### SOURCE DATA ###

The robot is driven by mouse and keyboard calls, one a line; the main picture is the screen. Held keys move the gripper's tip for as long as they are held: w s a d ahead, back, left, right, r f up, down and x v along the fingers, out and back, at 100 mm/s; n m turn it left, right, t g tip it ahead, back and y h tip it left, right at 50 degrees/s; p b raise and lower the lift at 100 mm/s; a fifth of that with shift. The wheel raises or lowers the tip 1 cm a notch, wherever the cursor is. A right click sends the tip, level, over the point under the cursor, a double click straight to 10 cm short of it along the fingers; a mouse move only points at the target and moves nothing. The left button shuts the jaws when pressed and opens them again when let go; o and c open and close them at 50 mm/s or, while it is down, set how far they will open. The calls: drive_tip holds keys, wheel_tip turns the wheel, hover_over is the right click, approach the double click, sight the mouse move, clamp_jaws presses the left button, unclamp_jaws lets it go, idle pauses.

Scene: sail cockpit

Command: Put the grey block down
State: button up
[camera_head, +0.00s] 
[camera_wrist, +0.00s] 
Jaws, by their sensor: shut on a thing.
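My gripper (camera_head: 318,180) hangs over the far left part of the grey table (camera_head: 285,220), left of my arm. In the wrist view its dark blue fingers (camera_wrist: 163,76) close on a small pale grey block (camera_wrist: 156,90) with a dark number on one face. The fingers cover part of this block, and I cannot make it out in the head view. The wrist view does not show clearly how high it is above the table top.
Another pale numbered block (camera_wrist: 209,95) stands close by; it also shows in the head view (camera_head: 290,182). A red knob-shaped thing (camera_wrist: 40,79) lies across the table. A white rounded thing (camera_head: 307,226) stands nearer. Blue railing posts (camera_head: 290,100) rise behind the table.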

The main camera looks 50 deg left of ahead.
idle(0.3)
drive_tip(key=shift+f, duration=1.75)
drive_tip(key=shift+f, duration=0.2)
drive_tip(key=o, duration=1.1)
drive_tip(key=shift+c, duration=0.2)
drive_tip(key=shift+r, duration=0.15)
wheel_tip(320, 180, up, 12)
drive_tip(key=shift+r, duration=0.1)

###

* **TASK INSTRUCTIONS**: Return the exact lines from the line with "Command: Put the grey block down" to the line with "[camera_wrist, +0.00s]", inclusive of both, with nothing added.

* **FULL RESPONSE**:
Command: Put the grey block down
State: button up
[camera_head, +0.00s] 
[camera_wrist, +0.00s] 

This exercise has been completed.